Now, I’m not saying that all supplementary figures would be unnecessary. Some contain important controls and specific points that you want to highlight, e.g., Supp. Fig. 7–just like an important footnote. But analyses of data dumps, replicates, side points and the such might be far more efficiently and usefully kept in a repository.

One potential issue with this scheme is hosting and versioning. Most supplementary information is currently hosted by journals. In this repository-based future, it’s up to Bitbucket or Github to stick around, and the authors are free to modify and remove the repository if they wish. Oh well, nothing’s permanent in this world anyway, so I’m not so worried about that personally. I suppose you could zip up the whole thing and upload it as a supplementary file, although most supplementary information has size restrictions. Not sure about the solution to that.

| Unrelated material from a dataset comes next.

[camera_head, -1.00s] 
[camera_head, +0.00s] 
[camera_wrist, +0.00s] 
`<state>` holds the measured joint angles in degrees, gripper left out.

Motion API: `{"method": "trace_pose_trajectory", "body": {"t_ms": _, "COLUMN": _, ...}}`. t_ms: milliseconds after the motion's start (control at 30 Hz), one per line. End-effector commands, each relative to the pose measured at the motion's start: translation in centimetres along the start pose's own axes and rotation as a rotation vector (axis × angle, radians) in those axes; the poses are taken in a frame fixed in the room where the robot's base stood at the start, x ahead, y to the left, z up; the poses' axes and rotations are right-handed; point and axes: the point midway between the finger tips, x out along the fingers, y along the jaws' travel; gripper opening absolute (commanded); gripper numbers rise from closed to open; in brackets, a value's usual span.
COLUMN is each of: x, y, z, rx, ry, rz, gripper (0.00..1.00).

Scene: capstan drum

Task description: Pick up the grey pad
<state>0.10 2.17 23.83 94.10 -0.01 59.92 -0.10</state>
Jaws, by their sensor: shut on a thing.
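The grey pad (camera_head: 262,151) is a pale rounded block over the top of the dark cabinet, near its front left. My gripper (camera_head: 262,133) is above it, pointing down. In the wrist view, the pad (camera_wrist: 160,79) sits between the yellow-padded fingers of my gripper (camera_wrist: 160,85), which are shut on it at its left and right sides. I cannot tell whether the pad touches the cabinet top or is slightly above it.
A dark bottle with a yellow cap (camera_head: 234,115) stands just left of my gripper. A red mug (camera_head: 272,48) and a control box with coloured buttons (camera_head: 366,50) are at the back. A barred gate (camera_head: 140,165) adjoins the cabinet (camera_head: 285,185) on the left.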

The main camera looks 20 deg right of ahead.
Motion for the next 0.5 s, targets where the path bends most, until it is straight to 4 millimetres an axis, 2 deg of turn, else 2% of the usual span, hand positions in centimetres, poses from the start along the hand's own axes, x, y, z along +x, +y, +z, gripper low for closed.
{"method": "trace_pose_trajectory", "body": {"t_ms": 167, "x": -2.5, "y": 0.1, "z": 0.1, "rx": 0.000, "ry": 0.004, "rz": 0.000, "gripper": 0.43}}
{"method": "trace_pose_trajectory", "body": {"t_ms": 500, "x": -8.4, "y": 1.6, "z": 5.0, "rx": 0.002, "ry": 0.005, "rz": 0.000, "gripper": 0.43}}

Part of the reason I’ve been thinking about this lately is because Cell Press has this very annoying policy that you can’t have more supplementary figures than main figures. This wreaked havoc with our “footnote” style we originally used in Olivia’s paper because now you have to basically agglomerate smaller, more focused supplementary figures into huge supplementary mega-figures that are basically a hot figure mess. I find this particularly ironic considering that Cell’s focus on “complete stories” is probably partially to blame for the proliferation of supplementary information in our field. I get that the idea is to reduce the amount of supplementary information, but I don’t think the policy accomplishes this goal and only serves to complicate things. Cell Press, please reconsider!